Esordiente nel 2001 con il cortometraggio La sua gamba, vincitore del Bellaria Film Festival, Costabile vince il Nastro d’Argento al Miglior Cortometraggio con Dentro Roma, per poi dedicarsi al format documentario. Il suo esordio nel cinema fiction è Una femmina: ispirato al libro inchiesta Fimmine ribelli di Lirio Abbate, il film racconta le donne vittime di violenza nelle famiglie della Ndrangheta calabrese; presentato in concorso al Festival di Berlino 2022, riceve due candidature ai David di Donatello 2022, due candidature ai Nastri D'Argento e vince due Globi d'oro.
Ispirato al libro Non sarà sempre così di Luigi Celeste, Familia narra le vicende di una famiglia alle prese con il dramma di una vita vissuta alla mercé di un uomo violento. Presentato in concorso nella sezione Orizzonti all'81ª Mostra del Cinema di Venezia, vince il premio per la Miglior Interpretazione Maschile (Francesco Gheghi); il film è stato inoltre candidato a 8 David di Donatello nel 2025 e ha vinto il David nella categoria Miglior Attore Non Protagonista (Francesco Di Leva).
Partiamo dalle origini: cosa ti ha spinto a intraprendere la strada del cinema? C'è stato un momento o un incontro che ha fatto scattare la scintilla?

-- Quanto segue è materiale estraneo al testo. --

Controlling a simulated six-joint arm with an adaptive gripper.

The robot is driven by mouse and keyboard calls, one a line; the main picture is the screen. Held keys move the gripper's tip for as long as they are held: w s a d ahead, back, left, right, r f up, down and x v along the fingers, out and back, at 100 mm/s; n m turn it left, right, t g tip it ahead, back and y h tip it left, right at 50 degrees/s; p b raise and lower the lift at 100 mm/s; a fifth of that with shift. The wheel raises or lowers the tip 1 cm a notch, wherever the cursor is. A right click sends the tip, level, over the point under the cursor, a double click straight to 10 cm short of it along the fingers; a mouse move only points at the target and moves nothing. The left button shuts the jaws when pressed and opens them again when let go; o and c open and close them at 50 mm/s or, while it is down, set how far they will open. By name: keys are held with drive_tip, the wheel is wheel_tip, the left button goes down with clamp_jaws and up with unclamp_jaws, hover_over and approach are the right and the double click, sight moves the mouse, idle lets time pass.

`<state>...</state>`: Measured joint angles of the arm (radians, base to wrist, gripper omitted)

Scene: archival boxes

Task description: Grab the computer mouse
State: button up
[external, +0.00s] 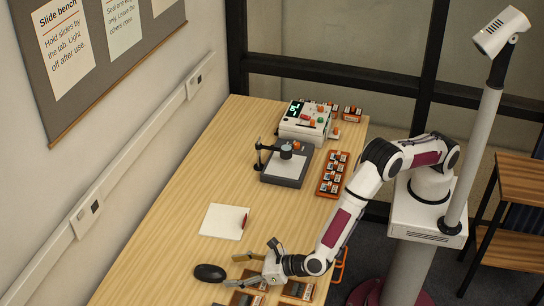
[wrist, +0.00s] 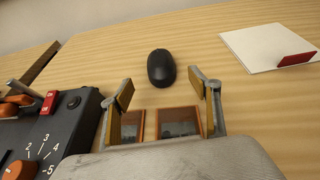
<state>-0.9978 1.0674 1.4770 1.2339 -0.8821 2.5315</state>
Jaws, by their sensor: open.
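The black computer mouse (external: 210,273) lies on the wooden table near its left edge in the external view. My gripper (external: 243,270) is just to the right of it, open and apart from it. In the wrist view the mouse (wrist: 161,68) sits beyond the fingertips, roughly centred between them. My gripper (wrist: 162,92) shows there with its two fingers spread and nothing between the tips at the mouse. Below the fingers, slides in a brown holder (wrist: 180,122) show partly.
A white paper (external: 224,221) with a red item lies behind my gripper. A dark device with knobs (wrist: 50,135) stands close on the left in the wrist view. A grey stand (external: 287,166), a white box (external: 304,124) and a slide rack (external: 333,174) are farther back. Bare table surrounds the mouse.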

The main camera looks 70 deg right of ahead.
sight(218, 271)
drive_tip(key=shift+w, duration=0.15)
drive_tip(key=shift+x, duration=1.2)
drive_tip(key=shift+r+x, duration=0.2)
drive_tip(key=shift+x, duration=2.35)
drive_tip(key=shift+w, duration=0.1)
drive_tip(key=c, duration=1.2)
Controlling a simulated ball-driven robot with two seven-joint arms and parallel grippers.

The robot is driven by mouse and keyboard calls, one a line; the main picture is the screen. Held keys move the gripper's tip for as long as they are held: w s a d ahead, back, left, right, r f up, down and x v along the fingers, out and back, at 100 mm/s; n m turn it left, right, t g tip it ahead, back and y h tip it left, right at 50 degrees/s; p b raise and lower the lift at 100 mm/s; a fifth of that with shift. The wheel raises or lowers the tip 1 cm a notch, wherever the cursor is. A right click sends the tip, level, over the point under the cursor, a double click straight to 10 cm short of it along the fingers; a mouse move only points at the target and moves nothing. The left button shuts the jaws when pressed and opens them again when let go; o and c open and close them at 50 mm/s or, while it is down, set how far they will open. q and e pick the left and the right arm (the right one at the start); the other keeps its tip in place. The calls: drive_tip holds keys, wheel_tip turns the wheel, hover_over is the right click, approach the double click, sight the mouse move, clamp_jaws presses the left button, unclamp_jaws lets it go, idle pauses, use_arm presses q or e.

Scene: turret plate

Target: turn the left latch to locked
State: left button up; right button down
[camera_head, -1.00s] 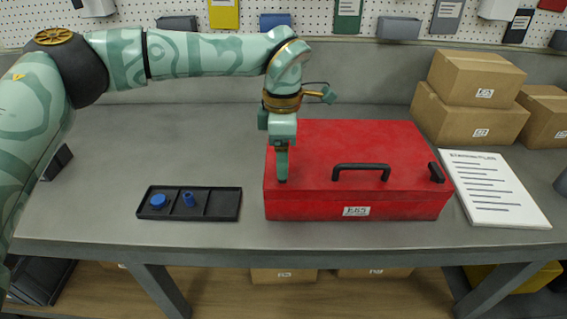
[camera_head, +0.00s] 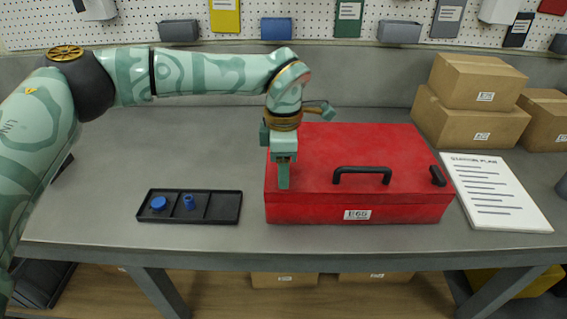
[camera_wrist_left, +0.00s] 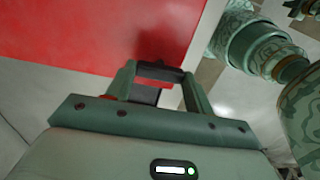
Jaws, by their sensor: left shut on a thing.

La scintilla mi è scattata quando ero bambino. A 9 anni ho visto per la prima volta in tv I Segreti di Twin Peaks di David Lynch: quella serie mi ha spalancato un mondo, ho visto per la prima volta qualcosa che mi attraeva, ma anche mi spaventava, perché quello di Lynch era anche un mondo oscuro e violento. Ho avuto questa folgorazione grazie alla quale ho avuto la spinta per iniziare a creare anche io dei miei mondi; poi, sempre attraverso Lynch, mi sono avvicinato al cinema, ho iniziato a vedere altri film, a cercare film d’autore da registrare dalla tv; io abitavo in Calabria, all’epoca c’erano pochi cinema e quelli che c’erano avevano una programmazione molto commerciale; ho iniziato a guardare Fuori Orario e a studiarmi i palinsesti televisivi, a volte addirittura mi svegliavo la notte o programmavo dal videoregistratore i film da registrare. Il cinema è stato sin da piccolo la mia valvola di sfogo, la mia fuga da una realtà piuttosto opprimente.
La tua storia con il cinema parte dal laboratorio sperimentale di Flashvideo Bologna cui hai partecipato nel 2001 insieme, tra gli altri, al regista Francesco Amato. Grazie a quel corso è poi stato realizzato La sua gamba, corto vincitore del Bellaria Film Festival nel 2002. Mi racconti un po’ di come hai vissuto quegli anni di sperimentazione? C’è qualcosa che ti porti nel cuore di quei momenti?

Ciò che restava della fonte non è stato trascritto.